Ideally, you can purchase the investments that aren't available in your 401(k) through another kind of tax-deferred account, such as an individual retirement account, to maximize the effect of compounding returns.

One thing to keep in mind when you're looking at your total portfolio is that different kinds of investment returns are taxed at different rates. Interest and short-term capital gains are taxed at rates as high as 35%, depending on an investor's income.
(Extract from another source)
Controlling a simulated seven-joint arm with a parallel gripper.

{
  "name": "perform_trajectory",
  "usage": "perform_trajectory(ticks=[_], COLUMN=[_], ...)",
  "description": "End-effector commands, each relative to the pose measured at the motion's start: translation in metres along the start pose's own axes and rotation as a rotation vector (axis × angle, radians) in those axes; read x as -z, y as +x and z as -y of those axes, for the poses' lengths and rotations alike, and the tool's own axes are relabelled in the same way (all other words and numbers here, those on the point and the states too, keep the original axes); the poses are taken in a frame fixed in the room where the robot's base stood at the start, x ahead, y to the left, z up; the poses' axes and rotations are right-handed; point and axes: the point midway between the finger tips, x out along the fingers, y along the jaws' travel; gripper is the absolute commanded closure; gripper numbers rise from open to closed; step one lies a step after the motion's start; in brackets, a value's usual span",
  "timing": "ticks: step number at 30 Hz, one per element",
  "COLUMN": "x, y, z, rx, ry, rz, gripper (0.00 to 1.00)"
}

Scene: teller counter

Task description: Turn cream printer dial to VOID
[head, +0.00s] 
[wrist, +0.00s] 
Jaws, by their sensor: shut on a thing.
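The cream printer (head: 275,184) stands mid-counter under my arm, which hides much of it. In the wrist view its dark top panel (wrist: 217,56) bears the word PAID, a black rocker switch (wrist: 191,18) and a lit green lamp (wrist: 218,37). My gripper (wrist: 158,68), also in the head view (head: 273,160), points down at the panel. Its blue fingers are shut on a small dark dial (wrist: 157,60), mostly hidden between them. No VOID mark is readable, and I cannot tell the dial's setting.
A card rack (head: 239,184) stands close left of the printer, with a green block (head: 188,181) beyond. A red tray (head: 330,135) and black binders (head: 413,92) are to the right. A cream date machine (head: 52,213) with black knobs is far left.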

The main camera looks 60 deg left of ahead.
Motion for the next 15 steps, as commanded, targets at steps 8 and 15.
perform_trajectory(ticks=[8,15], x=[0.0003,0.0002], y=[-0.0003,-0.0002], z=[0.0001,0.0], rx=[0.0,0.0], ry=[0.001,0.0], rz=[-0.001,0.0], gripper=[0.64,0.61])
But most investors pay 15% on qualified dividends and on long-term capital gains, or the appreciation on an investment held for more than a year.

So it makes sense to put investments that generate the biggest tax bills, such as taxable bond funds or funds that turn over their stock holdings frequently, in tax-deferred accounts.

Fran Kinniry, a principal at Vanguard's investment counseling and research department, says the fund company tries to teach clients that they have a limited amount of tax-deferred "shelf space" and that it should be used wisely.